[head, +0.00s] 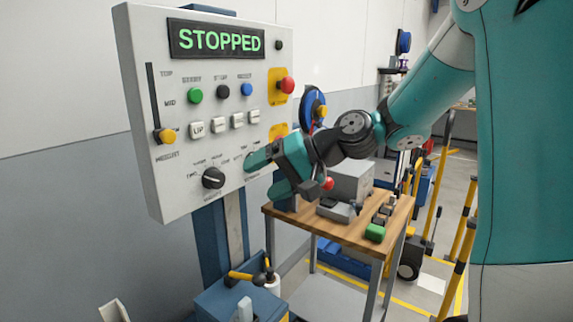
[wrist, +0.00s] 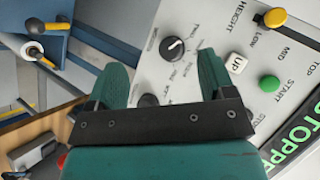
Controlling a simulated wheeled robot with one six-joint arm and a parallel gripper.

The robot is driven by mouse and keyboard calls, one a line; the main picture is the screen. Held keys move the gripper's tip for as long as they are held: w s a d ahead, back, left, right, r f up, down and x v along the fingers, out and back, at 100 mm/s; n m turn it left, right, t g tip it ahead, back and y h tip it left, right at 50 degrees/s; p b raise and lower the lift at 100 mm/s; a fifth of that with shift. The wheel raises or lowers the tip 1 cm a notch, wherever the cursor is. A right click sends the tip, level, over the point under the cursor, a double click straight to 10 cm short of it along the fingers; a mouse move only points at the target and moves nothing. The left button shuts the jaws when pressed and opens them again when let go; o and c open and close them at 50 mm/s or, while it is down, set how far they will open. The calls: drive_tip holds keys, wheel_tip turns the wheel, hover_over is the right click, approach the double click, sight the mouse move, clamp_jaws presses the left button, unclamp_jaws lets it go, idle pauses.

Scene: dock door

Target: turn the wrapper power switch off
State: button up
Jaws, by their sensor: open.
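The grey-white control panel (head: 205,120) stands on a blue post, with a lit display (head: 215,40) reading STOPPED. My gripper (head: 266,176) is open at the panel's lower right, its green fingers spread and pointing at the face. In the wrist view, a dark knob (wrist: 148,100) shows between the fingers, partly hidden by the gripper's black bar. It seems to be the power switch, but its label and setting cannot be read. The gripper covers that spot in the head view. I cannot tell whether the fingers touch the knob.
A black selector dial (head: 213,178) sits left of my gripper; it also shows in the wrist view (wrist: 173,48). Above are several push buttons, a yellow slider (head: 164,136) and a red emergency button (head: 287,85). A wooden table (head: 345,232) with small items stands at right.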

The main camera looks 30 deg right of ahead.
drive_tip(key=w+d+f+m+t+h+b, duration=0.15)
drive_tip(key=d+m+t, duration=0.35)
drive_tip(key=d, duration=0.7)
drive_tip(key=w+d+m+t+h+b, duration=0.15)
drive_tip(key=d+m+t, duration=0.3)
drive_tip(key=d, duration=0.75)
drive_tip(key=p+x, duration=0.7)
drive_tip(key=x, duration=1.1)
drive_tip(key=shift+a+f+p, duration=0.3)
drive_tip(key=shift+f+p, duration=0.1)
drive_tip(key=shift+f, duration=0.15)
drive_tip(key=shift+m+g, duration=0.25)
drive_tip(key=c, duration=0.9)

■ TASK TO COMPLETE ■
Set down, word for word, only the lines running from the line with "State: button up" to the last line of the listing above. Both of those lines belong in your answer.

■ ANSWER ■
State: button up
Jaws, by their sensor: open.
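The grey-white control panel (head: 205,120) stands on a blue post, with a lit display (head: 215,40) reading STOPPED. My gripper (head: 266,176) is open at the panel's lower right, its green fingers spread and pointing at the face. In the wrist view, a dark knob (wrist: 148,100) shows between the fingers, partly hidden by the gripper's black bar. It seems to be the power switch, but its label and setting cannot be read. The gripper covers that spot in the head view. I cannot tell whether the fingers touch the knob.
A black selector dial (head: 213,178) sits left of my gripper; it also shows in the wrist view (wrist: 173,48). Above are several push buttons, a yellow slider (head: 164,136) and a red emergency button (head: 287,85). A wooden table (head: 345,232) with small items stands at right.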

The main camera looks 30 deg right of ahead.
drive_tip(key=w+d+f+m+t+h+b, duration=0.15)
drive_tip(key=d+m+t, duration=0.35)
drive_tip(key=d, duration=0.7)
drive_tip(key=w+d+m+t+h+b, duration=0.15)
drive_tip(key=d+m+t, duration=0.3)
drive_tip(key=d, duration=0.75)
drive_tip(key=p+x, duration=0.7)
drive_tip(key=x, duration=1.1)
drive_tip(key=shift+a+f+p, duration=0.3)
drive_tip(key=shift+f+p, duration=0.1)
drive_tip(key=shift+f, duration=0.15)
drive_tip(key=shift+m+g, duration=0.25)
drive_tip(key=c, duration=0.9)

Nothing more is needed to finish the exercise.